Andrew is consistent and clear in his desire to be known as male, but he also has plenty of reasons to not want to be seen as female. He goes to a gender-segregated Catholic school where the girls wear ruffly frocks. He sees his mother regularly mistreated by men, and it anguishes him. He is nursing an attraction to women, something he undoubtedly does not feel he can act on if he is, himself, one.

In part because of Andrew’s burgeoning romance with a neighborhood girl, it’s impossible to watch this film and not be reminded of Céline Sciamma’s “Tomboy,” another deft masterpiece. The experiences depicted in both films are likely to be achingly relatable to butch lesbians, transgender men, and former tomboys, to name a few.

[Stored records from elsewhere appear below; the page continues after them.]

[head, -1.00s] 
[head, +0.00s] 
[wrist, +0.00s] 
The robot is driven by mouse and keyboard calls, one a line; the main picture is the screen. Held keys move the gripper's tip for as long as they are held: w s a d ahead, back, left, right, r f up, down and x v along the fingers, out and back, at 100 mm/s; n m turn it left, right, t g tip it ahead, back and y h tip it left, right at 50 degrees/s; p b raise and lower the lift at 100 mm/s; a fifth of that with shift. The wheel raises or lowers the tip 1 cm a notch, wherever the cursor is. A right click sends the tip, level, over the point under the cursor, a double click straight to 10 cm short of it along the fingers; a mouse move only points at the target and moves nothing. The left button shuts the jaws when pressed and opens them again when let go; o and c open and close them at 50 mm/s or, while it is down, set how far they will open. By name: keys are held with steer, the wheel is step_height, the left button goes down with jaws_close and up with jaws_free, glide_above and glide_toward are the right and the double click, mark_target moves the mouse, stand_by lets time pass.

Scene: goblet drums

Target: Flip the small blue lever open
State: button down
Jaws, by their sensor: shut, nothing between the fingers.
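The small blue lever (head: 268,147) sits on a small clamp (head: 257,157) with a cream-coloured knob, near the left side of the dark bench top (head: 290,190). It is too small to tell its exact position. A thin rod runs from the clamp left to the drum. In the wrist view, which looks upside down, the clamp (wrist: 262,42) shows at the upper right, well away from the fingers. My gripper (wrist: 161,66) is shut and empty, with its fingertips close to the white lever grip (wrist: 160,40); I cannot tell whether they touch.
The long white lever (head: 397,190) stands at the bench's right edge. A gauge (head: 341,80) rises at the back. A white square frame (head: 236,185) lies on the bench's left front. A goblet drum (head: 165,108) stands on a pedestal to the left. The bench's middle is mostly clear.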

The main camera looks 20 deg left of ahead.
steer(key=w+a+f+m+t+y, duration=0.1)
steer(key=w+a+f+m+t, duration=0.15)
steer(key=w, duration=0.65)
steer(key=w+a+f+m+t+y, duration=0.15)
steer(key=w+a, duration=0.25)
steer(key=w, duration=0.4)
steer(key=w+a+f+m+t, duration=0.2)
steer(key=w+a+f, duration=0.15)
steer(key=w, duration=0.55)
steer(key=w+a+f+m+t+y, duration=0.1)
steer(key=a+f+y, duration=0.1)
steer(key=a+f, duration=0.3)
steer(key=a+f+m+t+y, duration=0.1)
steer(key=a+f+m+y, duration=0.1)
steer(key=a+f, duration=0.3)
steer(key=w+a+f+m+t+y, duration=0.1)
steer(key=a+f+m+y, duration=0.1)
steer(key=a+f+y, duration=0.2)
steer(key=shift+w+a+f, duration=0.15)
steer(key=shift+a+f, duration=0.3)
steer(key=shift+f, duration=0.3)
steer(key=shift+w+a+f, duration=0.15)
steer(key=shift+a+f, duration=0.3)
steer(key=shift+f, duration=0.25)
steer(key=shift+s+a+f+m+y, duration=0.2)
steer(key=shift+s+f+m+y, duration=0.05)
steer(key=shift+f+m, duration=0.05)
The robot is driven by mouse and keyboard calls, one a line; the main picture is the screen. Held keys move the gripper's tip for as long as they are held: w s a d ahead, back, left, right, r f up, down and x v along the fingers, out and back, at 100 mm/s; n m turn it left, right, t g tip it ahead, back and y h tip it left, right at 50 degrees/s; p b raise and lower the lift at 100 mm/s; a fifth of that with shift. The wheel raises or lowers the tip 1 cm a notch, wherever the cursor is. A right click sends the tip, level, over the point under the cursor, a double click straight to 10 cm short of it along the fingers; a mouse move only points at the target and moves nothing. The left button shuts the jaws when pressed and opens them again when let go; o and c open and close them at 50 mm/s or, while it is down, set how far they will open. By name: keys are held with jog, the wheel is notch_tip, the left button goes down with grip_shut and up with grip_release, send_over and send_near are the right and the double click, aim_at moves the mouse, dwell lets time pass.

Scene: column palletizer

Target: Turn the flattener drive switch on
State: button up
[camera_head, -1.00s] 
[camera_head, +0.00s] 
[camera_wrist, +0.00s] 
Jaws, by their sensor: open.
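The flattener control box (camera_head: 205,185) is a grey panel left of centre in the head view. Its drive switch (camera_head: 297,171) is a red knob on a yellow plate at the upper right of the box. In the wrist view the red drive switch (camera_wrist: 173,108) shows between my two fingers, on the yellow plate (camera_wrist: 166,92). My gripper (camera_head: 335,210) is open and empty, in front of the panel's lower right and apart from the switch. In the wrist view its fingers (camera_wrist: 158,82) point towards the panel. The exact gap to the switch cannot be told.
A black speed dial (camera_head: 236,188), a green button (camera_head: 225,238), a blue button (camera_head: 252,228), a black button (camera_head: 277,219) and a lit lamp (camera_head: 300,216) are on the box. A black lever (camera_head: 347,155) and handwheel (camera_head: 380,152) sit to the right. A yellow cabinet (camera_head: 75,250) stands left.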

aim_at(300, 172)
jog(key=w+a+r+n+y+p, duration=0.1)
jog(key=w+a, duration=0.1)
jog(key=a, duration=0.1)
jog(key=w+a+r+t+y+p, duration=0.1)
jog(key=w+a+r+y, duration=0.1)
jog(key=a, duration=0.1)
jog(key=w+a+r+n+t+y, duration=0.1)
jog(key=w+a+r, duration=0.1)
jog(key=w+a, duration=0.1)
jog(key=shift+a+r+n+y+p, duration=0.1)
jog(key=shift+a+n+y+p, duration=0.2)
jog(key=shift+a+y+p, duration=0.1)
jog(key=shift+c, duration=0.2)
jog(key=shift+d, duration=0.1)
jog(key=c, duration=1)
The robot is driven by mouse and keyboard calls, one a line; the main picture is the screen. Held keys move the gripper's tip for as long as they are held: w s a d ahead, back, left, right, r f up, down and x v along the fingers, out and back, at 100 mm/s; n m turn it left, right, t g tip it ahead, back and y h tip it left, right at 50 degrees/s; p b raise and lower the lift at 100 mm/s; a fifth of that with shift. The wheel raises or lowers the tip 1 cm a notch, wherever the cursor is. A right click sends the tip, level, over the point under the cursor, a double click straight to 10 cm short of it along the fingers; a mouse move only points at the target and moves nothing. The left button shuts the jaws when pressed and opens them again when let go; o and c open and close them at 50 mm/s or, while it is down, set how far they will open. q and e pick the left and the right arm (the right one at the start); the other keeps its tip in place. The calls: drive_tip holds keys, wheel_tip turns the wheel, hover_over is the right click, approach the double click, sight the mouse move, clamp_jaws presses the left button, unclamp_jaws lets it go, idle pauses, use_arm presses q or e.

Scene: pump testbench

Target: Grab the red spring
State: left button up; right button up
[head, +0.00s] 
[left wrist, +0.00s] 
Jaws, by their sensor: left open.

There is a multiplicity at play here that will feel familiar to many trans and queer viewers. While presenting the film at the Venice Film Festival, Crialese shared his own experience as a transgender man, saying, “I think the best part of being a man is being a woman. I don’t really see the difference for me from being in one world or the other. I am who I am, and I keep in myself both polarities.” His film is likewise expansive, and playfully so. “L’Immensità” is too artful to be prescriptivist, instead reveling in liminality.

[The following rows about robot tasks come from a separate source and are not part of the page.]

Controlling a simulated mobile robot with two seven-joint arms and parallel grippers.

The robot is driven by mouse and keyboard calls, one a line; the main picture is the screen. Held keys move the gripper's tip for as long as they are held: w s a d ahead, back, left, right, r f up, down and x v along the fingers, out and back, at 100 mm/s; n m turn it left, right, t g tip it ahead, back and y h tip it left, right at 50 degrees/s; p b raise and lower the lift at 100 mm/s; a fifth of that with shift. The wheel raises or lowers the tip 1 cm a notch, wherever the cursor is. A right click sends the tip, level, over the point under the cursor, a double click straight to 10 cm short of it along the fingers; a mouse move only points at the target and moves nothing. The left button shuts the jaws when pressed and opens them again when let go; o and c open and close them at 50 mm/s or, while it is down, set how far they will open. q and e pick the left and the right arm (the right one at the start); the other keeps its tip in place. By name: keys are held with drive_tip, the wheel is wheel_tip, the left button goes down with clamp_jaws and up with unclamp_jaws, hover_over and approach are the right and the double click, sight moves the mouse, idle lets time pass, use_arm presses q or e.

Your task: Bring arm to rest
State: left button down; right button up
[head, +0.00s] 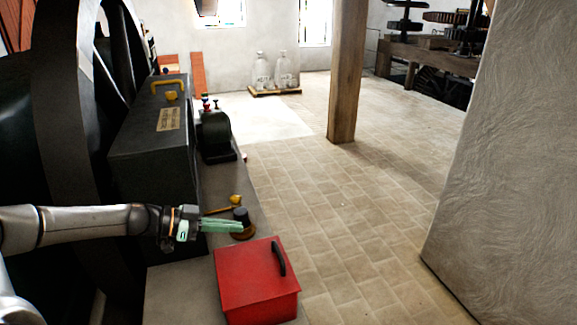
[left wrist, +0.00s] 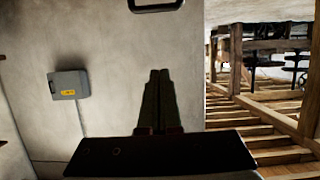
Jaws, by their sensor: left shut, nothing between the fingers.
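My left arm (head: 75,222) comes in from the left in the head view and reaches out level. My left gripper (head: 240,226) has green fingers that are shut with nothing between them. It is above the low ledge, near a dark round knob-like object (head: 242,222) and behind the red box. In the left wrist view the gripper (left wrist: 158,75) shows as two dark fingers side by side, closed together. They stand against a pale plaster wall. My right gripper is in neither view.
A red box (head: 255,285) with a black handle sits on the ledge (head: 180,290). A large dark case (head: 150,140) and a black machine (head: 215,135) stand behind. A wooden post (head: 347,70) and a plaster wall (head: 515,170) bound the clear tiled floor (head: 330,220). A grey wall box (left wrist: 68,85) shows too.

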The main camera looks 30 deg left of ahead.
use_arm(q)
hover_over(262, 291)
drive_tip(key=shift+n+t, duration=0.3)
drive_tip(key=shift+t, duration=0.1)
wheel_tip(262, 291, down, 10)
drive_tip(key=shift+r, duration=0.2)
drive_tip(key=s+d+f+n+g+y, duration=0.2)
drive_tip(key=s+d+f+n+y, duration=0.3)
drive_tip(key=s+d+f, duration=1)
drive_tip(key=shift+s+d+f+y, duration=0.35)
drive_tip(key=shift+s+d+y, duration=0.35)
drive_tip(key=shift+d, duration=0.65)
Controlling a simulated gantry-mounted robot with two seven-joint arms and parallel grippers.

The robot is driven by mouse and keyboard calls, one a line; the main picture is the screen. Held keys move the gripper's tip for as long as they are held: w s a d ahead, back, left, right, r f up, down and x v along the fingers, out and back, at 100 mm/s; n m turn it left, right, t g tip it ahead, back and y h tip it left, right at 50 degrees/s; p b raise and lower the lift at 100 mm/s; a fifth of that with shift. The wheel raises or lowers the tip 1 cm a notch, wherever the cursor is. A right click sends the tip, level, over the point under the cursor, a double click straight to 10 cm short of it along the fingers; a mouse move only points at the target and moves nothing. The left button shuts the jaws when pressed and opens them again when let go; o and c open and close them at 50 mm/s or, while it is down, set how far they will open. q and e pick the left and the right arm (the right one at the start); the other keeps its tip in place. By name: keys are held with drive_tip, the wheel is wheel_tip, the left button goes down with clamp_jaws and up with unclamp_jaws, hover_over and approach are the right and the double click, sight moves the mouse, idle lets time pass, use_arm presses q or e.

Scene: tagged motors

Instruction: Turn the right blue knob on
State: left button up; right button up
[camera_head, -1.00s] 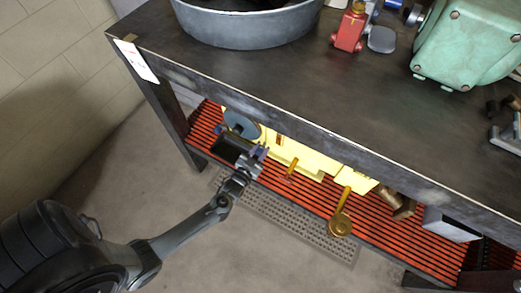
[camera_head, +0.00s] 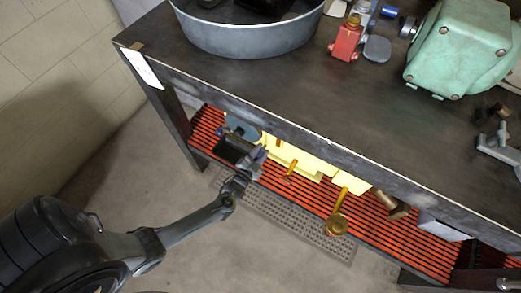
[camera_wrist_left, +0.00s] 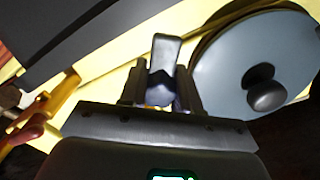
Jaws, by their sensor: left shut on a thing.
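The yellow machine (camera_head: 310,164) sits on the lower shelf under the table's front edge. A blue-grey knob (camera_wrist_left: 163,85) stands out from it in the left wrist view, between my left fingers. My left gripper (camera_head: 258,157) reaches in under the table edge, and it also shows in the left wrist view (camera_wrist_left: 161,92). It is shut on this knob. A round blue-grey wheel (camera_wrist_left: 255,62) with a dark handle is just right of the fingers; it also shows in the head view (camera_head: 241,126). My right gripper is not in view.
An orange lever (camera_head: 292,167) and a brass part (camera_head: 336,224) are right of my left gripper. The red slatted shelf (camera_head: 400,238) lies below. The tabletop (camera_head: 300,85) overhangs the machine, carrying a grey basin (camera_head: 248,38) and a green motor (camera_head: 462,50). Open floor lies in front.

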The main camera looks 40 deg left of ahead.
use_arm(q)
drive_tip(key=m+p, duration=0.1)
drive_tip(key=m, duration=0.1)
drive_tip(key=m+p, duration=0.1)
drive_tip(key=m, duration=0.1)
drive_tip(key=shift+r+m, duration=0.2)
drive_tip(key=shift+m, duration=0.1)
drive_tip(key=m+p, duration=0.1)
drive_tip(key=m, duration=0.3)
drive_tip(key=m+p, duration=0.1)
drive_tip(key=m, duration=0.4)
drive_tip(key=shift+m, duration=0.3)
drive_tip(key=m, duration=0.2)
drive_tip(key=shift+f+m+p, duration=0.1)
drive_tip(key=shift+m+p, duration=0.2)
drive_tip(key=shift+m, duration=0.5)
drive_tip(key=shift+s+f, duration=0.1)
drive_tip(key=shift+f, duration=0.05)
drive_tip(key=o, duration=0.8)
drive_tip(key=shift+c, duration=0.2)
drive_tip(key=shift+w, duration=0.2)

The film occasionally dips into mawkishness. Andrew engages his science teacher in an on-the-nose discussion about microbes and struggles with the lower pelvic region of an Operation game board. In one non sequitur of a scene, Clara cries like a Hollywood starlet in the middle of a cinema. The themes of this movie, as well as the director’s love of film/Penélope Cruz, would be crystal clear without such ornamentation.

There are no tidy bows wrapping up this narrative, no definitive labels by which these troubled characters might seek their kin. “L’Immensità” does not definitively prove that Clara and Andrew “won’t always be alone.” Still, here is another part of Crialese’s exquisite, contradictory tapestry: Even when you feel isolated, there’s still the rest of the world left to see. 

“L’Immensità” will open in US theaters later in 2023.